Federal Financial Analytics’ Shaw Petrou said a global settlement would be difficult to achieve given the number of agencies and entities involved. Moreover, such a settlement would do little to stem the wave of civil suits.

A number of the class-action suits hinge on the claim that banks violated antitrust laws by conspiring to fiddle with the rate. E-mails between traders released by Barclays could be used as evidence of a price-fixing conspiracy.

Lawyer Richard Holwell of Holwell Shuster & Goldberg said breach of antitrust laws, namely the Sherman Act, will probably serve as the basis for a majority of suits filed in the coming months.

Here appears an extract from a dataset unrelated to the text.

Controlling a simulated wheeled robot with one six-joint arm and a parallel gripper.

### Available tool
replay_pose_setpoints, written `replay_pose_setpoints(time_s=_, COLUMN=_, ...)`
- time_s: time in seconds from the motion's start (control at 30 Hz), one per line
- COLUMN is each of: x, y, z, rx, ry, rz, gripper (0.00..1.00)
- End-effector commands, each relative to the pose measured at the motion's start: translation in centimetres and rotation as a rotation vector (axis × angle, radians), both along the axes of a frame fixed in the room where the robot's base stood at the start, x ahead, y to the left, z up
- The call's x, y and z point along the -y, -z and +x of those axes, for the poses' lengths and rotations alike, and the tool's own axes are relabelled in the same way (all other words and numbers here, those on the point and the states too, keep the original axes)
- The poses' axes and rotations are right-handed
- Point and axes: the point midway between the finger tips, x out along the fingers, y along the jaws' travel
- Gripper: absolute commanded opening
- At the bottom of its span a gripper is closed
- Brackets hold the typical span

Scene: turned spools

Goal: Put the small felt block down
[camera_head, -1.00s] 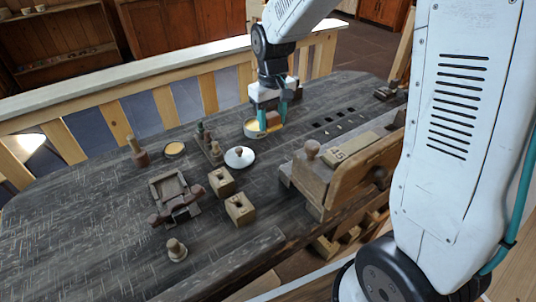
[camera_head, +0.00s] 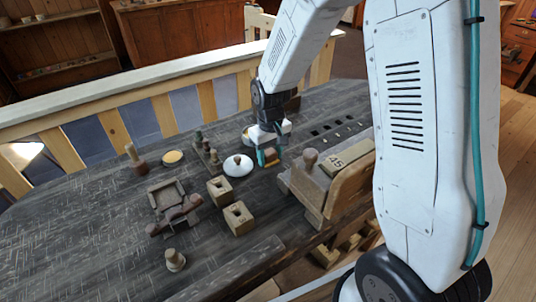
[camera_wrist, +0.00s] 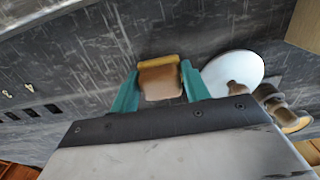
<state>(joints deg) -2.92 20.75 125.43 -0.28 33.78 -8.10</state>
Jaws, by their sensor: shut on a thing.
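The small felt block (camera_head: 270,156) is a brown block with a yellow felt layer. My gripper (camera_head: 269,159) is shut on it, with one teal finger on each side. In the wrist view the block (camera_wrist: 160,82) sits between the fingertips (camera_wrist: 160,72), its yellow layer (camera_wrist: 157,61) on the far side. It is close over the dark tabletop (camera_wrist: 90,50); I cannot tell whether it touches.
A white knobbed lid (camera_head: 238,166) lies just left of my gripper. A round tin (camera_head: 248,133) stands behind it. Two wooden blocks with holes (camera_head: 220,190) are nearer. A wooden bench piece marked 45 (camera_head: 340,165) stands to the right. Dark table holes lie behind right.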

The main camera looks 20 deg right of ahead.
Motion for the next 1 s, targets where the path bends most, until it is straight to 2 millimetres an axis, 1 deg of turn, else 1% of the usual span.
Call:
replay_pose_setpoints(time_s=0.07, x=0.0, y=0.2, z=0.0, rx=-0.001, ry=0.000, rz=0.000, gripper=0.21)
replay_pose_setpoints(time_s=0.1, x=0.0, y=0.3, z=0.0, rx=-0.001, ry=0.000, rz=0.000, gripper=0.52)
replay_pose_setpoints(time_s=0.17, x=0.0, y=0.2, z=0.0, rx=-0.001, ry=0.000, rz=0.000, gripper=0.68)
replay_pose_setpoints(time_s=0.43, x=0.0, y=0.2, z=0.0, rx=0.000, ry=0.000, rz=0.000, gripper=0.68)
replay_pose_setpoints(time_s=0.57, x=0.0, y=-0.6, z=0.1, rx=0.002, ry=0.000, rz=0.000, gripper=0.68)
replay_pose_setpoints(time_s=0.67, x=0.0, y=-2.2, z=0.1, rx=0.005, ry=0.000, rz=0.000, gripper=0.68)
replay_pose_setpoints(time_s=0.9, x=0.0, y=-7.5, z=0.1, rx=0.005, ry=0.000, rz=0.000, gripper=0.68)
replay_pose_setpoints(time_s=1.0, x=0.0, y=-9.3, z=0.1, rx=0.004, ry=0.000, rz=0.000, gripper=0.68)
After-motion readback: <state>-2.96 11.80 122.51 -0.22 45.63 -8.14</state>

“The hurdles in proving damages are a lot lower under the antitrust analysis than they are under a securities fraud analysis,” said Holwell, a former judge in the Southern District of New York.

Berkshire Bank is taking a different approach by alleging the banks violated New York state’s common law of fraud. Plantiffs, in that instance, would have to prove the banks intentionally rigged the rate.

Columbia University law professor John Coffee anticipates there will be a few large class-action suits but expects more individual civil cases brought by mutual funds and investment banks.

“Mutual funds economize on their operating costs and would love to settle rather than litigate for four or five years,” he said. “If one of these cases was litigated on a full-scale basis, the plaintiff might have to incur costs of well over $10 million to bring the case to trial.”